Book Review: Mystery of the Moving Image by C.S. Poe

The Mystery of the Moving Image by C.S. Poe is the third book in the Snow & Winter series and what a third instalment it is! Amateur sleuth Sebastian Snow and his quirkiness is fast taking a place among my favorite sleuths! On to the review.

The Mystery of the Moving Image takes us back to New York and antique shop owner Sebastian Snow and police detective Calvin Winter, who have recently moved in together in a nice new apartment, after Sebastian’s was destroyed in the previous book. It all starts nice and easy, until a package shows up with an old kinetoscope and not just any, but one in excellent condition, but containing a murderous mystery that will not be let Sebastian be, no matter how hard he tries.

The story in The Mystery of the Moving Image focuses on this new mystery that shows up on Sebastian’s doorstep that hits close to home the further it evolves, but also on the deepening relationship between Calvin and Sebastian.

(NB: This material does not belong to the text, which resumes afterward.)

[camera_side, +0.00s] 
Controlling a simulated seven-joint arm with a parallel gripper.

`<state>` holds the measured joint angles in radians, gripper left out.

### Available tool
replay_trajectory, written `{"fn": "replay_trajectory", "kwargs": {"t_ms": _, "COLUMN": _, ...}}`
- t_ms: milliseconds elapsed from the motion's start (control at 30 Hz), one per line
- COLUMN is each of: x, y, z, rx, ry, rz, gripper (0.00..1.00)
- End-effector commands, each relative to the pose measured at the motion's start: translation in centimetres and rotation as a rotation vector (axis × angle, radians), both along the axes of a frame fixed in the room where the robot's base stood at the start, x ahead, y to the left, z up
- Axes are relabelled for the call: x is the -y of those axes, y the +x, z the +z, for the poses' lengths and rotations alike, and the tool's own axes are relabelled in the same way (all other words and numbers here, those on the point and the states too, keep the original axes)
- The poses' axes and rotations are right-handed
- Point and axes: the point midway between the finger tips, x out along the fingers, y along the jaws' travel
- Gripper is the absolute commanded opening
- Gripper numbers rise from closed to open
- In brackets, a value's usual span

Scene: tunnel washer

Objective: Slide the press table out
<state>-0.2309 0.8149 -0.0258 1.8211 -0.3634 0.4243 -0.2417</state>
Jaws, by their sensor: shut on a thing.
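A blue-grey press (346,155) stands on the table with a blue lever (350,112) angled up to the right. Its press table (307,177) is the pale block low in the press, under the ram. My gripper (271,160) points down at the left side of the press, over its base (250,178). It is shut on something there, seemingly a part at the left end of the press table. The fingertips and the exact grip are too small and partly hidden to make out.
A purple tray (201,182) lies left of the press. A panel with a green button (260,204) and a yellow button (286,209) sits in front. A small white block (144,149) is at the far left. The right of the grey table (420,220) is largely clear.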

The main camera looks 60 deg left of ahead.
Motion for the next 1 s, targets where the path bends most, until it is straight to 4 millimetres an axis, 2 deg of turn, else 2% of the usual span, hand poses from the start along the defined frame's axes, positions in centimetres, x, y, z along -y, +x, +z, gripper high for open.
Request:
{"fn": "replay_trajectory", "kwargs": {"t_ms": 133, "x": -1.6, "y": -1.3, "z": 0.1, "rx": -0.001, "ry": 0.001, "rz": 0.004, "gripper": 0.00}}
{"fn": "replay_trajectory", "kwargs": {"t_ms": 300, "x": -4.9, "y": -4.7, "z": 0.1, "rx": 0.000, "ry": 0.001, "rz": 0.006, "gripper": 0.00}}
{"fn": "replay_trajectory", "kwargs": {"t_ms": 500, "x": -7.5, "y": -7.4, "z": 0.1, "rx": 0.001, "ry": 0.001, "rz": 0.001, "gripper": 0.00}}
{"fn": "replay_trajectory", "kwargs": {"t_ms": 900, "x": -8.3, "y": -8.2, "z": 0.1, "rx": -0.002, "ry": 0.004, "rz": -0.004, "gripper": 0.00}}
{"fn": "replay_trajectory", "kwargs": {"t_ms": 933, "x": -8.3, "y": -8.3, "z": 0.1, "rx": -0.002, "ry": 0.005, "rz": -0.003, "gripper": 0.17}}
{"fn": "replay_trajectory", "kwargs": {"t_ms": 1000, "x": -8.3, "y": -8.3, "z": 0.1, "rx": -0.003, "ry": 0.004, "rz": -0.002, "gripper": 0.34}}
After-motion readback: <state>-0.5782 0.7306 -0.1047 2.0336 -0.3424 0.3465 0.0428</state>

With every book a new layer is added to their romance along with a deeper understanding and just utter cuteness! Though there is no denying the both of them are also stubborn.

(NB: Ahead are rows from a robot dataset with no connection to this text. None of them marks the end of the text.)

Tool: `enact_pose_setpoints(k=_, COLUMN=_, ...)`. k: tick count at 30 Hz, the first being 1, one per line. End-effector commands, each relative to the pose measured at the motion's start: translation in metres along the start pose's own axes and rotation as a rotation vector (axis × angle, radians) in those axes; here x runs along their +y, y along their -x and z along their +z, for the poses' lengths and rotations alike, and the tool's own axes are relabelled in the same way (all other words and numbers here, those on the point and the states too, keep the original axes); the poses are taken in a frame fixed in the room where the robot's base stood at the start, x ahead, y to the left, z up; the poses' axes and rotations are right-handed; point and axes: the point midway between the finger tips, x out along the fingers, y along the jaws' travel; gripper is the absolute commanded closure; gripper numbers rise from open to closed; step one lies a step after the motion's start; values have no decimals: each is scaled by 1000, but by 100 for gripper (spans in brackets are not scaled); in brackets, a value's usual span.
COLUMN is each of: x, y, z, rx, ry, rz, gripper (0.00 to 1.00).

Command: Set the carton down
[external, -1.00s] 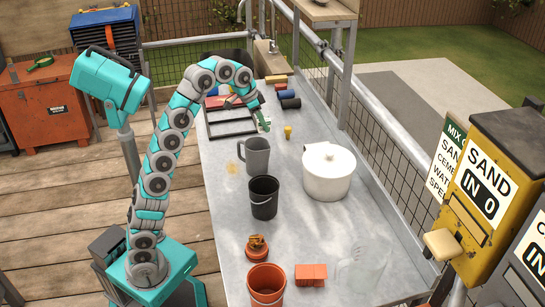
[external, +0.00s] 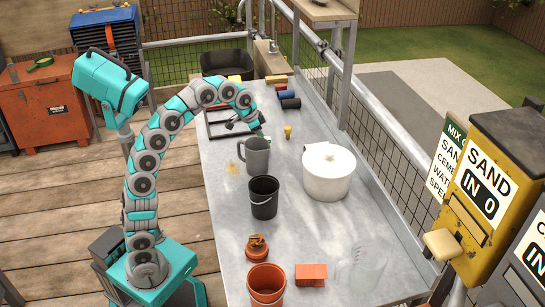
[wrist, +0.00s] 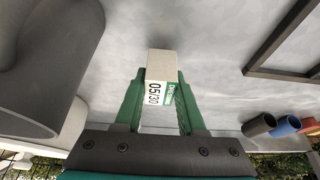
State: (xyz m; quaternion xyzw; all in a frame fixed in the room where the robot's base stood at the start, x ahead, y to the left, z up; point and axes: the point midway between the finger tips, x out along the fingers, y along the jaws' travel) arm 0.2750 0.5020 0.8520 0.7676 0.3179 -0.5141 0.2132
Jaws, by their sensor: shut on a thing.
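The carton (wrist: 160,68) is a small pale box with a white label reading 05/30 and a green patch. In the wrist view it sits between the two green fingers of my gripper (wrist: 160,78), which is shut on it. In the external view my gripper (external: 264,134) is low over the grey worktop (external: 222,200), just behind the grey mug. The carton cannot be made out there. I cannot tell whether its far end touches the worktop.
The grey mug (external: 257,157) stands close to my gripper, also large at left in the wrist view (wrist: 40,75). A black frame (external: 218,134), a small yellow cup (external: 287,132), coloured cylinders (external: 290,103), a white pot (external: 328,172) and a black bucket (external: 264,197) are around.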

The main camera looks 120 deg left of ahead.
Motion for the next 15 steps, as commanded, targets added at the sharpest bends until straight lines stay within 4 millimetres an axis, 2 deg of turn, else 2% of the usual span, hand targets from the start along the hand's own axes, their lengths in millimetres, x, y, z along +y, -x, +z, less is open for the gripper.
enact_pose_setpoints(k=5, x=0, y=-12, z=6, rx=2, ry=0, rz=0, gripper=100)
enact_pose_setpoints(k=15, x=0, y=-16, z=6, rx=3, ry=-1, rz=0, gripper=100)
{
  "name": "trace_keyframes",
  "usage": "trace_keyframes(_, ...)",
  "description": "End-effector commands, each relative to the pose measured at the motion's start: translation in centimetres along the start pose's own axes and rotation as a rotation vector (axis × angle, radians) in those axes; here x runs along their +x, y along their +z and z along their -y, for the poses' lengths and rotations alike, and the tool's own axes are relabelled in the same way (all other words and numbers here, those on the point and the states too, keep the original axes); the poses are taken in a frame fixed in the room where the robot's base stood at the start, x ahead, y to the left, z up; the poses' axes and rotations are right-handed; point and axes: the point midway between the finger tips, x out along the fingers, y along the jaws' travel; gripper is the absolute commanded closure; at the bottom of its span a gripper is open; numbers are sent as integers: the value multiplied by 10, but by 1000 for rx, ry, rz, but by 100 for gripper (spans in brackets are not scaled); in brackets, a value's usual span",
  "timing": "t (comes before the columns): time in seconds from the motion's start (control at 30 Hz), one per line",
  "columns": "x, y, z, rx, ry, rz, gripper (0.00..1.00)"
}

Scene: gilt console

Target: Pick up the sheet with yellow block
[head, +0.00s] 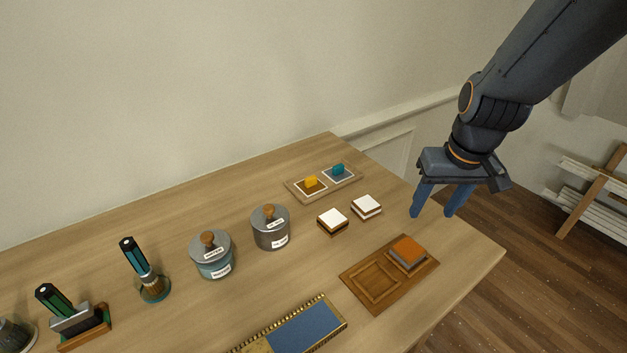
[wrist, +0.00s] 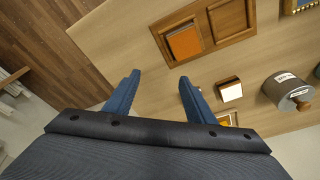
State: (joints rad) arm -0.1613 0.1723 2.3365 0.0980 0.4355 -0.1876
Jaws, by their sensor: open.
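The yellow block (head: 311,181) sits on a small white-edged sheet (head: 300,187) in the left half of a shallow wooden tray at the back of the table. My gripper (head: 433,214) is open and empty, with its blue fingers pointing down. In the head view it appears to the right of the tray, apart from it, near the table's right edge. The wrist view shows the two spread fingers (wrist: 158,76) with nothing between them. A small yellowish thing shows at the gripper body's edge there; I cannot tell what it is.
The tray (head: 292,195) also holds a teal block (head: 338,169). Two white-topped stacks (head: 333,217) (head: 367,203) stand in front. A brown wooden board (head: 375,284) carries an orange-topped block (head: 407,250). Two lidded jars (head: 212,260) (head: 271,233) stand left. A blue gilt-edged piece (head: 300,332) lies in front.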

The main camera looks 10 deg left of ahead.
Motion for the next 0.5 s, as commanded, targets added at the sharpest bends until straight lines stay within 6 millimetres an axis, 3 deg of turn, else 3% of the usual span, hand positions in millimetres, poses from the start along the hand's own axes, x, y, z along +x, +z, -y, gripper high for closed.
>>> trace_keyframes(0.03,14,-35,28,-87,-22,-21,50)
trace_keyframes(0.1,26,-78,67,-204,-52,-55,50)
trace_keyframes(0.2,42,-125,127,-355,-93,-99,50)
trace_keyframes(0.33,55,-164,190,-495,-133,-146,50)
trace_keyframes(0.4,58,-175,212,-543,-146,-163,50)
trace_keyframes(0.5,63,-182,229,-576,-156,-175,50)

I really liked this new instalment. The mystery is unique and intriguing and most definitely not boring. While Sebastian is unique in his own way, he is a sleuth you have to like, but I think that is no problem at all. Also definitely not boring is how Sebastian and Calvin work together despite their own hobbles, such as Calvin’s PTSD and Sebastian’s in ability to leave a mystery alone.

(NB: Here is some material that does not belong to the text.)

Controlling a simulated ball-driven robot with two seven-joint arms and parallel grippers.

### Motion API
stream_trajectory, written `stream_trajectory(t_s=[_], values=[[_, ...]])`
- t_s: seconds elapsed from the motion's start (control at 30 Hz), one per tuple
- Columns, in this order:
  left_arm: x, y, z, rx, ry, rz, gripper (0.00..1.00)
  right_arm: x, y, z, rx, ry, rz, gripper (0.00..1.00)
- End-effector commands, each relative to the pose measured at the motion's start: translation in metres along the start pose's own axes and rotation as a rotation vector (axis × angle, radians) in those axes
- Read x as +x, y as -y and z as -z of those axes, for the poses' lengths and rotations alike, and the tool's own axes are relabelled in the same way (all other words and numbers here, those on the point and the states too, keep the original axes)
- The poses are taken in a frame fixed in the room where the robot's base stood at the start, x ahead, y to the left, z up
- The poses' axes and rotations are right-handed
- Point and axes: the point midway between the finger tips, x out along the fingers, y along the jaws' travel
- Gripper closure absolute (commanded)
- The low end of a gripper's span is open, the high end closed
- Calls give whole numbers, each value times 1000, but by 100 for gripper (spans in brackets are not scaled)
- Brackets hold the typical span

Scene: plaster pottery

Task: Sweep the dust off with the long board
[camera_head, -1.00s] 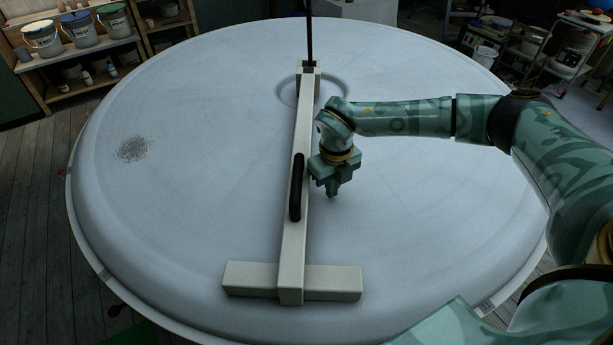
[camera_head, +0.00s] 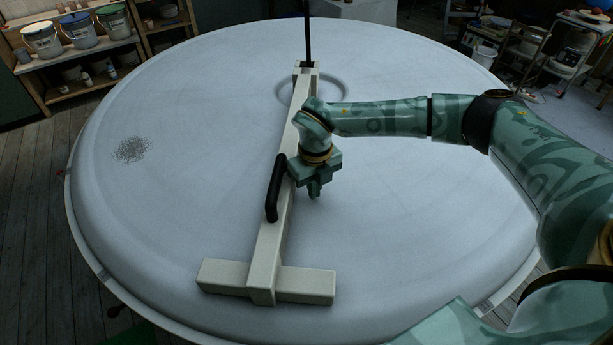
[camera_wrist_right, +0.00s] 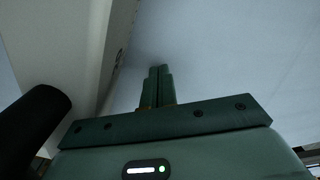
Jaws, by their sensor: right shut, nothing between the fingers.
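The long board (camera_head: 268,245) is a pale beam with a crosspiece at its near end and a black handle (camera_head: 274,188) on its left side. It lies over the large round plaster surface (camera_head: 420,230), slanting from the central black rod to the lower left. The dust (camera_head: 132,150) is a grey speckled patch on the left, apart from the board. My right gripper (camera_head: 315,194) is shut and empty, close against the board's right side; whether it touches is hard to tell. In the right wrist view its closed fingers (camera_wrist_right: 158,85) point over the plaster, with the board (camera_wrist_right: 85,50) to their left. My left gripper is out of view.
A thin black rod (camera_head: 308,35) stands at the board's far end within a ring-shaped ridge. Shelves with buckets (camera_head: 80,30) stand behind on the left. Chairs and clutter (camera_head: 535,40) stand at the back right. The plaster between board and dust is clear.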

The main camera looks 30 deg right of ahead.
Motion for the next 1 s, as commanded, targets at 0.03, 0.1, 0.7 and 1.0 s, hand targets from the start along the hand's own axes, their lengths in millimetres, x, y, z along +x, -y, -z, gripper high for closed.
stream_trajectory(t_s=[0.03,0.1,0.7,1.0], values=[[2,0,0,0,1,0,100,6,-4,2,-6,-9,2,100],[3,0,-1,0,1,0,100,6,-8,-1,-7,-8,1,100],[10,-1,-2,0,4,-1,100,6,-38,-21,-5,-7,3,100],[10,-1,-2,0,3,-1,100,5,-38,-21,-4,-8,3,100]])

The Mystery of the Moving Image can’t (and shouldn’t) be read on its own, but the other books in this series – and this one as well – are stories I can recommend reading!

 

The Mystery of the Moving Image Book Cover The Mystery of the Moving Image
Snow & Winter #3
C.S. Poe
Mystery, LGBTQ, romance
DSP Publications
September 11, 2018
214
A Copy was provided by the author

It’s summer in New York City, and antique shop owner Sebastian Snow is taking the next big step in his relationship with NYPD homicide detective, Calvin Winter: they’re moving in together. What should have been a wonderful week of playing house and celebrating Calvin’s birthday comes to an abrupt end when a mysterious package arrives at the Emporium.

Inside is a Thomas Edison Kinetoscope, a movie viewer from the nineteenth century, invented by the grandfather of modern cinema, W. K. L. Dickson. And along with it, footage of a murder that took place over a hundred years ago.

Sebastian resists the urge to start sleuthing, even if the culprit is long dead and there’s no apparent danger. But break-ins at the Emporium, a robbery, and dead bodies aren’t as easy to ignore, and Sebastian soon realizes that the century-old murder will lead him to a modern-day killer.

However, even with Sebastian’s vast knowledge of Victorian America and his unrelenting perseverance in the face of danger, this may be the one mystery he won’t survive.